Butuh tempat buat bilang lelah, tanpa harus terlihat lemah. Butuh ruang buat jujur, tanpa harus menjelaskan semuanya. Butuh cara buat bertahan, di tengah hidup yang sibuk dan kadang nggak bisa diajak kompromi.

Pagi aku setor hafalan, siang kuliah, sore ngaji kitab, malam tugas belum selesai. Teman-teman bilang aku kuat, padahal aslinya… aku juga rapuh. Tapi karena aku nggak tahu harus cerita ke siapa, akhirnya aku tulis semua.

Buku tulis tipis jadi saksi paling setia. Di sana ada tulisanku waktu kecewa. Ada juga tulisanku waktu sedang semangat. Kadang hanya dua baris. Kadang cuma satu kalimat:
“Hari ini aku kuat, meski sedikit.”

Menulis itu seperti menyelamatkan sisa-sisa semangat yang hampir habis. Kadang, di tengah padatnya aktivitas, kita lupa siapa diri kita. Tapi saat menulis, aku merasa diingatkan kembali: bahwa aku ini manusia biasa, yang juga punya batas, juga butuh jeda.

Dan lewat menulis, aku nggak hanya belajar mengolah kata, tapi juga belajar mengolah rasa.

Aku sadar, menulis bukan hanya soal membuat cerita atau esai.
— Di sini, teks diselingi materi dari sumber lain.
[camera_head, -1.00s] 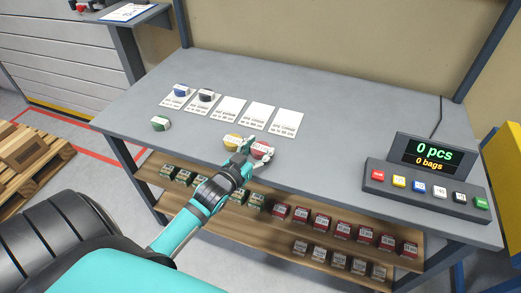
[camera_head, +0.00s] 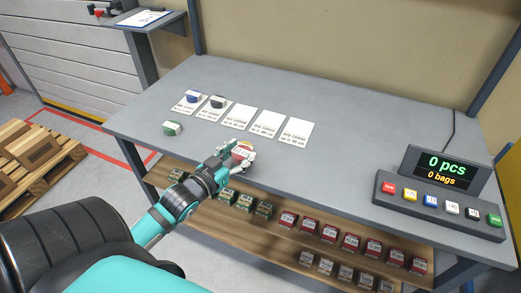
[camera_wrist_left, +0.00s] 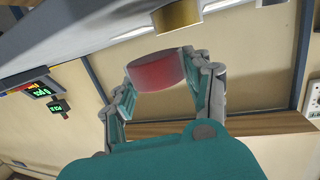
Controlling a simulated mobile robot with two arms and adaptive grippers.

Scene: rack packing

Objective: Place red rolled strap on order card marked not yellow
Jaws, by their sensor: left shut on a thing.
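My left gripper (camera_head: 234,154) is shut on the red rolled strap (camera_head: 244,151) above the front part of the table. In the left wrist view, the red strap (camera_wrist_left: 156,71) sits between the two fingers (camera_wrist_left: 160,85). The yellow rolled strap (camera_wrist_left: 177,14) shows near the top of that view and is mostly hidden in the head view. Five order cards lie in a row: one bears a blue strap (camera_head: 193,97), one a black strap (camera_head: 217,101). Three are bare: the left (camera_head: 238,117), middle (camera_head: 267,123) and right (camera_head: 296,132). Their print is too small to read.
A green rolled strap (camera_head: 172,128) lies on the grey table (camera_head: 340,120) left of my gripper. A counter box with buttons (camera_head: 438,205) stands at the right. A shelf (camera_head: 265,232) below the front edge holds several green and red boxes. The table right of the cards is clear.

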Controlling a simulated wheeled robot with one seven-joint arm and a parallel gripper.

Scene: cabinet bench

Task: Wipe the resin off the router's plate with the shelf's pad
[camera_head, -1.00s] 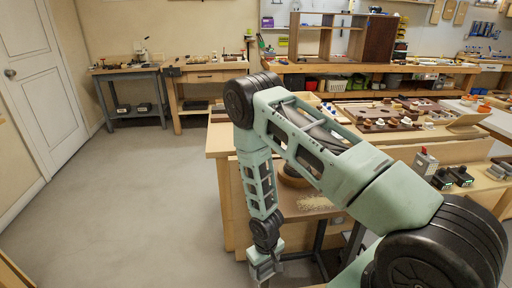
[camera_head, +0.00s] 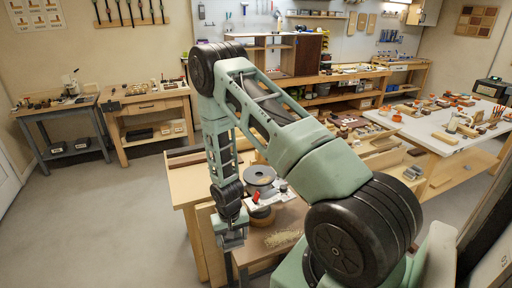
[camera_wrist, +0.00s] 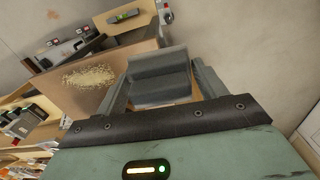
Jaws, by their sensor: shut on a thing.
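My gripper (camera_head: 232,238) hangs at the left end of a wooden bench in the head view. In the wrist view it is shut on a grey block, which looks like the pad (camera_wrist: 160,76); the pad sits between the two fingers. A round dark disc (camera_head: 260,175) lies on the bench behind my gripper, with a small unit with a red top (camera_head: 256,197) beside it. I cannot tell whether this is the router and its plate. No resin can be made out.
A pile of sawdust (camera_head: 283,239) lies on the brown bench panel and also shows in the wrist view (camera_wrist: 89,77). A white-topped table (camera_head: 440,128) with many small items stands at the right. Two small benches stand against the back left. The grey floor (camera_head: 95,225) at the left is clear.

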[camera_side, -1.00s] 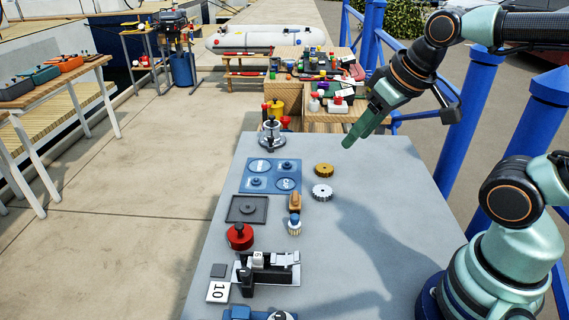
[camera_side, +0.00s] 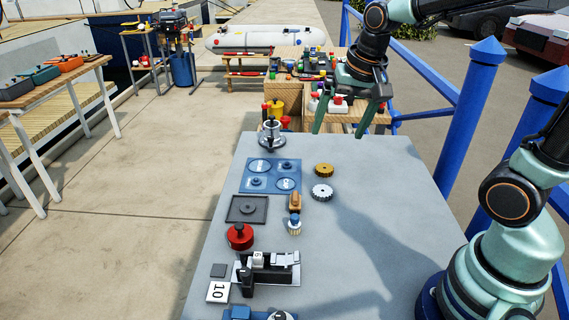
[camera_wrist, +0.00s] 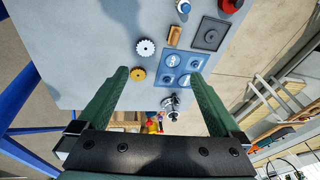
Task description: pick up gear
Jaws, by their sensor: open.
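A brass-coloured gear (camera_side: 323,170) and a silver gear (camera_side: 322,192) lie flat on the grey table, right of the blue plate (camera_side: 270,176) with round pegs. In the wrist view the brass gear (camera_wrist: 137,74) shows just inside the left finger, and the silver gear (camera_wrist: 146,47) lies farther out. The blue plate (camera_wrist: 182,68) is between the fingers toward the right. My gripper (camera_side: 350,118) is open and empty, pointing down above the table's far edge, beyond the gears. In the wrist view both fingers of my gripper (camera_wrist: 160,78) are spread wide.
A metal post fixture (camera_side: 270,135) stands at the far left table corner. A grey square plate (camera_side: 247,209), a wooden-handled brush (camera_side: 295,212), a red round knob (camera_side: 240,236) and a black fixture (camera_side: 265,268) stand nearer. The table's right side is clear.

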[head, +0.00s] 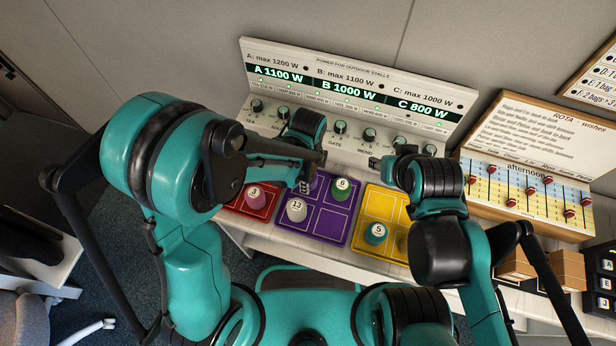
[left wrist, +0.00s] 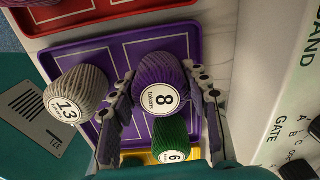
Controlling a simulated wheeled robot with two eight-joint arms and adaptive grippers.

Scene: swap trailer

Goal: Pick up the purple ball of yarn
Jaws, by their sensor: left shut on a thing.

Tapi soal menjaga diri agar tetap utuh. Di dunia yang serba cepat, menulis membuatku pelan. Dan justru di situ aku bisa mendengar suara hati sendiri.

Kini aku nggak lagi nulis karena tugas. Aku menulis karena ingin paham: tentang diriku, tentang hidupku, dan tentang jalan panjang yang sedang kutapaki.

Kalau orang lain bisa lari ke hobi, aku lari ke tulisan.

Dan di sanalah aku merasa tenang. Meski belum rapi. Meski masih belajar.

Karena pada akhirnya, menulis itu bukan tentang siapa yang baca. Tapi tentang bagaimana kita menyelamatkan diri sendiri—dengan cara yang paling kita mengerti.